→ Objective: Please quote every line word for word.

→ Dataset content:
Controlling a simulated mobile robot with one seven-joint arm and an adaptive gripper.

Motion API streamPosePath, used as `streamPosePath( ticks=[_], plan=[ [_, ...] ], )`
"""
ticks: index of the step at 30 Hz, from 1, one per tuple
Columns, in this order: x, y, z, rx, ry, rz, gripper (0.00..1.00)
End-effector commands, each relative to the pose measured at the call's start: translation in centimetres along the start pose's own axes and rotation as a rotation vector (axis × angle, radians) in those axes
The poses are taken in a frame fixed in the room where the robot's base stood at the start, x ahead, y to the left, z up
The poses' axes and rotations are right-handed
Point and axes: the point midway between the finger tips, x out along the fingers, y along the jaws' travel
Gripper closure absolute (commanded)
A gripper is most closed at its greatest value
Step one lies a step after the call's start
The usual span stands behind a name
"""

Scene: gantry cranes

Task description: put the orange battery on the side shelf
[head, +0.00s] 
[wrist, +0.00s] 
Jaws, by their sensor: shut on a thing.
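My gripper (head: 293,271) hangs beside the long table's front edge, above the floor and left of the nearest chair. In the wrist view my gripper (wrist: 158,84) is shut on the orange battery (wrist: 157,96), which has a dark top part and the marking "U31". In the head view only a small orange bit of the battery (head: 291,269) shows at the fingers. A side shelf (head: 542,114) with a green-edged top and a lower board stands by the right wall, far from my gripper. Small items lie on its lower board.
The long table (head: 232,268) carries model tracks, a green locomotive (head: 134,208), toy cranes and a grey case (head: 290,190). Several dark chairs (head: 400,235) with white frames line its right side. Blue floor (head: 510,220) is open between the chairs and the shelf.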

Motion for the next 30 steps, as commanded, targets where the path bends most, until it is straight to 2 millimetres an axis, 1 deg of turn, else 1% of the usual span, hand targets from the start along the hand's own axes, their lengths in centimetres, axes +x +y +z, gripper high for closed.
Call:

→ Response for this exercise:
Controlling a simulated mobile robot with one seven-joint arm and an adaptive gripper.

Motion API streamPosePath, used as `streamPosePath( ticks=[_], plan=[ [_, ...] ], )`
"""
ticks: index of the step at 30 Hz, from 1, one per tuple
Columns, in this order: x, y, z, rx, ry, rz, gripper (0.00..1.00)
End-effector commands, each relative to the pose measured at the call's start: translation in centimetres along the start pose's own axes and rotation as a rotation vector (axis × angle, radians) in those axes
The poses are taken in a frame fixed in the room where the robot's base stood at the start, x ahead, y to the left, z up
The poses' axes and rotations are right-handed
Point and axes: the point midway between the finger tips, x out along the fingers, y along the jaws' travel
Gripper closure absolute (commanded)
A gripper is most closed at its greatest value
Step one lies a step after the call's start
The usual span stands behind a name
"""

Scene: gantry cranes

Task description: put the orange battery on the side shelf
[head, +0.00s] 
[wrist, +0.00s] 
Jaws, by their sensor: shut on a thing.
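My gripper (head: 293,271) hangs beside the long table's front edge, above the floor and left of the nearest chair. In the wrist view my gripper (wrist: 158,84) is shut on the orange battery (wrist: 157,96), which has a dark top part and the marking "U31". In the head view only a small orange bit of the battery (head: 291,269) shows at the fingers. A side shelf (head: 542,114) with a green-edged top and a lower board stands by the right wall, far from my gripper. Small items lie on its lower board.
The long table (head: 232,268) carries model tracks, a green locomotive (head: 134,208), toy cranes and a grey case (head: 290,190). Several dark chairs (head: 400,235) with white frames line its right side. Blue floor (head: 510,220) is open between the chairs and the shelf.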

Motion for the next 30 steps, as commanded, targets where the path bends most, until it is straight to 2 millimetres an axis, 1 deg of turn, else 1% of the usual span, hand targets from the start along the hand's own axes, their lengths in centimetres, axes +x +y +z, gripper high for closed.
Call:

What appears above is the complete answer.